In this paper, we take the second approach to unsupervised learning. Our system takes as input a temporal sequence of raw unprocessed sensory information, and produces an interpretable theory capturing the regularities in that sequence. It combines an unsupervised program synthesis system for constructing explicit first-order theories, with a binary neural network that transforms raw unprocessed sensory information into symbolic information that can be accessed by the program synthesis system. Thus, the system jointly synthesizes an explanatory symbolic theory, connected to a learned, sub-symbolic perceptual front-end.
1.1. Unsupervised learning and apperception
Consider a machine, equipped with various sensors, receiving a stream of sensory information. Somehow, it must make sense of this sensory stream. But what, exactly, does “making sense” involve, and how, exactly, should it be performed?
Unsupervised learning occupies a curious position within the space of AI tasks in that, while it is acknowledged to be of central importance to the progress of the field,1 it is also frustratingly ill-defined. What, exactly, does it mean to “make sense” of unlabelled data? There is no consensus on what the problem is, let alone the solution.
Self-supervised learning has emerged as a well-defined sub-field within unsupervised learning [6], [7]. Here, the task is to use the unlabelled sensory sequence as a source of supervised learning problems: we try to predict future states given previous states. Now, the vague under-specified unsupervised learning problem has been replaced by the well-defined task of predicting certain data points conditioned on others.
But there is more, we submit, to making sense than just predicting (or retrodicting) held-out states. Predicting future held-out states is certainly part of what is involved in making sense of the sensory given—but it is not, on its own, sufficient.
Recently, we proposed an alternative approach to unsupervised learning [1]. The problem of “making sense” of sequences is formalised as an apperception task. Here, the task is to construct an explicit theory that both explains the sequence and also satisfies a set of unity conditions designed to ensure that the constituents of the theory—the objects, properties, and propositions—are combined together in a relational structure. We developed an implementation, the Apperception Engine, and showed, in a range of experiments, how this system is able to outperform recurrent networks and other baselines on a range of tasks, including Hofstadter's Seek Whence dataset [8].

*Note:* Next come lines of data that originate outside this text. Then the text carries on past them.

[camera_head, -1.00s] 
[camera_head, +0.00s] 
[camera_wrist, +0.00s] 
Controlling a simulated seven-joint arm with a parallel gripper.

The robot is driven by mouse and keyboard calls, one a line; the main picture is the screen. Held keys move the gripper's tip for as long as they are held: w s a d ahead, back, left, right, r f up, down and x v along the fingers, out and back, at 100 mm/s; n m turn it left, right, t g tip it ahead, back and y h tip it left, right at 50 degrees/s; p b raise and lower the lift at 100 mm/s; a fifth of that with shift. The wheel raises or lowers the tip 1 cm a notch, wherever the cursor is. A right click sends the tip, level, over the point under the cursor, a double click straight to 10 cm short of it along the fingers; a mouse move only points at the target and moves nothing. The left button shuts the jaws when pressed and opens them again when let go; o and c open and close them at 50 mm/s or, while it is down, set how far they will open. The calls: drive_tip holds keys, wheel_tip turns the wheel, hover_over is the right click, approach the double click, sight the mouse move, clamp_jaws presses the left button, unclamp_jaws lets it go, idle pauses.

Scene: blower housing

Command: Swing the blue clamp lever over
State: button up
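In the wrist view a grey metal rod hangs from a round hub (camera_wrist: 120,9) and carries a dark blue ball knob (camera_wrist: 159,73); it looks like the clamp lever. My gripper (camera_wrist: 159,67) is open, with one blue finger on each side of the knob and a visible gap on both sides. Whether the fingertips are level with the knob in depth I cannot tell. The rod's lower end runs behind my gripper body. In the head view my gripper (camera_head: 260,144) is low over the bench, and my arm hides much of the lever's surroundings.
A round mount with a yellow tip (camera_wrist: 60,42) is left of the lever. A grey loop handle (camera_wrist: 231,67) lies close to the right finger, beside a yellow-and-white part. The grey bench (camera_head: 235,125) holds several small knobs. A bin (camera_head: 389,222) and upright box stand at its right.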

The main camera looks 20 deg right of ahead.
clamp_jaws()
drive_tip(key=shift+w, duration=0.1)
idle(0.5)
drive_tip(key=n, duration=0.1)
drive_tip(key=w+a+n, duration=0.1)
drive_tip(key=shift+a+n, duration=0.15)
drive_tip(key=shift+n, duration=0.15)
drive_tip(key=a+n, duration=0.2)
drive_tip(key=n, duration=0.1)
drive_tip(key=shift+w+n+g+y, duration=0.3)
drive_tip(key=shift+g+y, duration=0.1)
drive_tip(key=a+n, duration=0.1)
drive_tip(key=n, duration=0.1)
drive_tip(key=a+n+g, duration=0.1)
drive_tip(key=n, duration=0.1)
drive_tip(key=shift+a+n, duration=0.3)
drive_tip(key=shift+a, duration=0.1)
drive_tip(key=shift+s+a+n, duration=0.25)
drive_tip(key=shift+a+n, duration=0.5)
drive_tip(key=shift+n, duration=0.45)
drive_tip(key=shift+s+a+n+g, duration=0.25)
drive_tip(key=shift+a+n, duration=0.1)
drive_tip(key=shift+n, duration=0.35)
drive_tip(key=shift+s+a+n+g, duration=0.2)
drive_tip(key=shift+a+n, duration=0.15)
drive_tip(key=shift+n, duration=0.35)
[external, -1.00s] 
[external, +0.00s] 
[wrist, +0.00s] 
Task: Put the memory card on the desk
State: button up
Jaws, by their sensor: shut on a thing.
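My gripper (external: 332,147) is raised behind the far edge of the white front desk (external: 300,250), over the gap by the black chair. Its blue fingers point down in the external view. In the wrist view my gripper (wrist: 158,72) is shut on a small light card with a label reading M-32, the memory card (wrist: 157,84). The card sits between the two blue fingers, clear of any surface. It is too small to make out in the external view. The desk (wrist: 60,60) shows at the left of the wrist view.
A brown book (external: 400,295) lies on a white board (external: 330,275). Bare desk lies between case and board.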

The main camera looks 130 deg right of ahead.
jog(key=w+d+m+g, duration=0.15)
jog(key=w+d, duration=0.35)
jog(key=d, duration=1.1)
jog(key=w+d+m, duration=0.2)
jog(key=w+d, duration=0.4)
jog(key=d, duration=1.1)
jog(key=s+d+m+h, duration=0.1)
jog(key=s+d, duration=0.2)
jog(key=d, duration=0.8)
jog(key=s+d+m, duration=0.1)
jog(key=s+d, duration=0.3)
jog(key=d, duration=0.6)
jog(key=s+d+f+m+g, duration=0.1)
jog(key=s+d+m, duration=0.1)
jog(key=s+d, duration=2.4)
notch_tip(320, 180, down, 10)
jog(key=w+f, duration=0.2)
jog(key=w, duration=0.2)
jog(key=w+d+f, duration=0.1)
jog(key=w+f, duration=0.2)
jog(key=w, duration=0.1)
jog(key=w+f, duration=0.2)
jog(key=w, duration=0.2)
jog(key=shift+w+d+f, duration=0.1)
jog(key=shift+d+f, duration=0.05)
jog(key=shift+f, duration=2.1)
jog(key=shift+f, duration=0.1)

But in our initial implementation, there was one fundamental limitation: we assumed the sensory input was provided in symbolic form. We assumed some other system had already parsed the raw sensory input into a set of discrete categories, so that all the Apperception Engine had to do was receive this already-digested symbolic input, and make sense of it. But what if we don't have access to pre-parsed input? What if our sensory sequence is raw unprocessed information—a sequence of noisy pixel arrays from a video camera, for example?
1.2. Overview
Our central contribution is an approach for unsupervised learning of interpretable symbolic theories from raw unprocessed sensory data. We achieve this through a major extension of the Apperception Engine so that it is able to work from this raw input. This involves two phases. First, we extend the Apperception Engine to receive ambiguous (but still symbolic) input: sequences of disjunctions. Second, we use a neural network to map raw sensory input to disjunctive input. Our binary neural network is encoded as a logic program, so the weights of the network and the rules of the theory can be found jointly by solving a single SAT problem. This way, we are able to simultaneously learn how to perceive (mapping raw sensory information to concepts) and apperceive (combining concepts into rules).
We tested our system in three domains. In the first domain, the Apperception Engine learned to solve sequence induction tasks, where the sequence was represented by noisy MNIST images [9]. In the second, it learned the dynamics of Sokoban from a sequence of noisy pixel arrays. In the third, it learned to make sense of sequences of noisy ambiguous data without knowledge of the underlying spatial structure of the generative model.
This system is, to the best of our knowledge, the first system that is able to learn explicit provably correct dynamics of non-trivial games from raw pixel input. We discover that generic inductive biases embedded in our system suffice to induce these game dynamics from very sparse data, i.e. less than two dozen game traces. We see this as a step toward machines that can flexibly adapt and even synthesize their own world models [10], [11], starting from raw sub-symbolic input, while organizing and representing those models in a format that humans can comprehend, debug, and verify.
In Section 3, we describe the Apperception Engine as it operates on discrete symbolic input. In Section 4, we extend the system to handle raw unprocessed input. Section 5 shows our experimental results.